Material.
══════════
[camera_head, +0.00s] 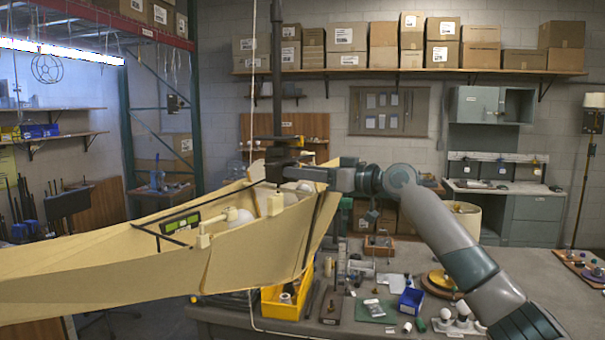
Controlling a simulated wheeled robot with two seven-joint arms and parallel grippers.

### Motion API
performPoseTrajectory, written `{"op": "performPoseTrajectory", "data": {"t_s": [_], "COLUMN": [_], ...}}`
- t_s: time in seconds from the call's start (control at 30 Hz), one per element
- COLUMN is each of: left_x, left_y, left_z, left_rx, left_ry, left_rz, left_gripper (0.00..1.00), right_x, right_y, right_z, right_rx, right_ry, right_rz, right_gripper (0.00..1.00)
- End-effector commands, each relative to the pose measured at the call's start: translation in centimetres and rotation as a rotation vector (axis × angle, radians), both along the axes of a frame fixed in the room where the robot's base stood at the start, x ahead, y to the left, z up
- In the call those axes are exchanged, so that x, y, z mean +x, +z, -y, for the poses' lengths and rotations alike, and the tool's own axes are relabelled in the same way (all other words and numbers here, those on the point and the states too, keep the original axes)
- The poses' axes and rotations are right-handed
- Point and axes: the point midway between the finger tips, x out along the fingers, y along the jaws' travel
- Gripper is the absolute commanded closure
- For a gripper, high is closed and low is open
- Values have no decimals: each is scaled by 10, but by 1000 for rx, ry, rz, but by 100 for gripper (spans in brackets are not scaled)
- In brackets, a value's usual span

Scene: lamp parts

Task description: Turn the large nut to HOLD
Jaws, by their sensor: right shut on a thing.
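A long cream lamp shade (120,262) hangs from a dark vertical rod (277,70), its open top showing several round white bulbs and cross bars. My right arm comes in from the right, and its gripper (284,168) is at the dark hub at the foot of the rod, just above the shade. It is shut on the large nut there. The gripper's dark parts and the hub run together, so the nut's outline and any HOLD mark cannot be made out. My left gripper is not in view.
A grey workbench (400,262) below holds a yellow bin (288,298), a blue box (411,301), a green mat (375,311) and several small parts. A thin pale cord (251,110) hangs beside the rod. The shade's long left end fills the lower left.

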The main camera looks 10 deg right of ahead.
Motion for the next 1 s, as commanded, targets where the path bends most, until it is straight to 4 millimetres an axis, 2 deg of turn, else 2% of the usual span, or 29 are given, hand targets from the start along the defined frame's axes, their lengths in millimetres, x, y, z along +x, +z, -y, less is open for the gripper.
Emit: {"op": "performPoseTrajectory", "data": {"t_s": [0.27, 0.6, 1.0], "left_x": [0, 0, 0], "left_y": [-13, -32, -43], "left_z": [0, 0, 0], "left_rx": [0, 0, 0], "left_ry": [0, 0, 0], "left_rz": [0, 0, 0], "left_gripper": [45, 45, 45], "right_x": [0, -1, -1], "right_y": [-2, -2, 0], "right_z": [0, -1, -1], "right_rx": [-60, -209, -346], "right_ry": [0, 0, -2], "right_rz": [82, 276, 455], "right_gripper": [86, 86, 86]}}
══════════
Your instructions.
Reproduce the material word for word. Any pictures should be left out of the copy.

The answer.
[camera_head, +0.00s] 
Controlling a simulated wheeled robot with two seven-joint arms and parallel grippers.

### Motion API
performPoseTrajectory, written `{"op": "performPoseTrajectory", "data": {"t_s": [_], "COLUMN": [_], ...}}`
- t_s: time in seconds from the call's start (control at 30 Hz), one per element
- COLUMN is each of: left_x, left_y, left_z, left_rx, left_ry, left_rz, left_gripper (0.00..1.00), right_x, right_y, right_z, right_rx, right_ry, right_rz, right_gripper (0.00..1.00)
- End-effector commands, each relative to the pose measured at the call's start: translation in centimetres and rotation as a rotation vector (axis × angle, radians), both along the axes of a frame fixed in the room where the robot's base stood at the start, x ahead, y to the left, z up
- In the call those axes are exchanged, so that x, y, z mean +x, +z, -y, for the poses' lengths and rotations alike, and the tool's own axes are relabelled in the same way (all other words and numbers here, those on the point and the states too, keep the original axes)
- The poses' axes and rotations are right-handed
- Point and axes: the point midway between the finger tips, x out along the fingers, y along the jaws' travel
- Gripper is the absolute commanded closure
- For a gripper, high is closed and low is open
- Values have no decimals: each is scaled by 10, but by 1000 for rx, ry, rz, but by 100 for gripper (spans in brackets are not scaled)
- In brackets, a value's usual span

Scene: lamp parts

Task description: Turn the large nut to HOLD
Jaws, by their sensor: right shut on a thing.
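A long cream lamp shade (120,262) hangs from a dark vertical rod (277,70), its open top showing several round white bulbs and cross bars. My right arm comes in from the right, and its gripper (284,168) is at the dark hub at the foot of the rod, just above the shade. It is shut on the large nut there. The gripper's dark parts and the hub run together, so the nut's outline and any HOLD mark cannot be made out. My left gripper is not in view.
A grey workbench (400,262) below holds a yellow bin (288,298), a blue box (411,301), a green mat (375,311) and several small parts. A thin pale cord (251,110) hangs beside the rod. The shade's long left end fills the lower left.

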The main camera looks 10 deg right of ahead.
Motion for the next 1 s, as commanded, targets where the path bends most, until it is straight to 4 millimetres an axis, 2 deg of turn, else 2% of the usual span, or 29 are given, hand targets from the start along the defined frame's axes, their lengths in millimetres, x, y, z along +x, +z, -y, less is open for the gripper.
Emit: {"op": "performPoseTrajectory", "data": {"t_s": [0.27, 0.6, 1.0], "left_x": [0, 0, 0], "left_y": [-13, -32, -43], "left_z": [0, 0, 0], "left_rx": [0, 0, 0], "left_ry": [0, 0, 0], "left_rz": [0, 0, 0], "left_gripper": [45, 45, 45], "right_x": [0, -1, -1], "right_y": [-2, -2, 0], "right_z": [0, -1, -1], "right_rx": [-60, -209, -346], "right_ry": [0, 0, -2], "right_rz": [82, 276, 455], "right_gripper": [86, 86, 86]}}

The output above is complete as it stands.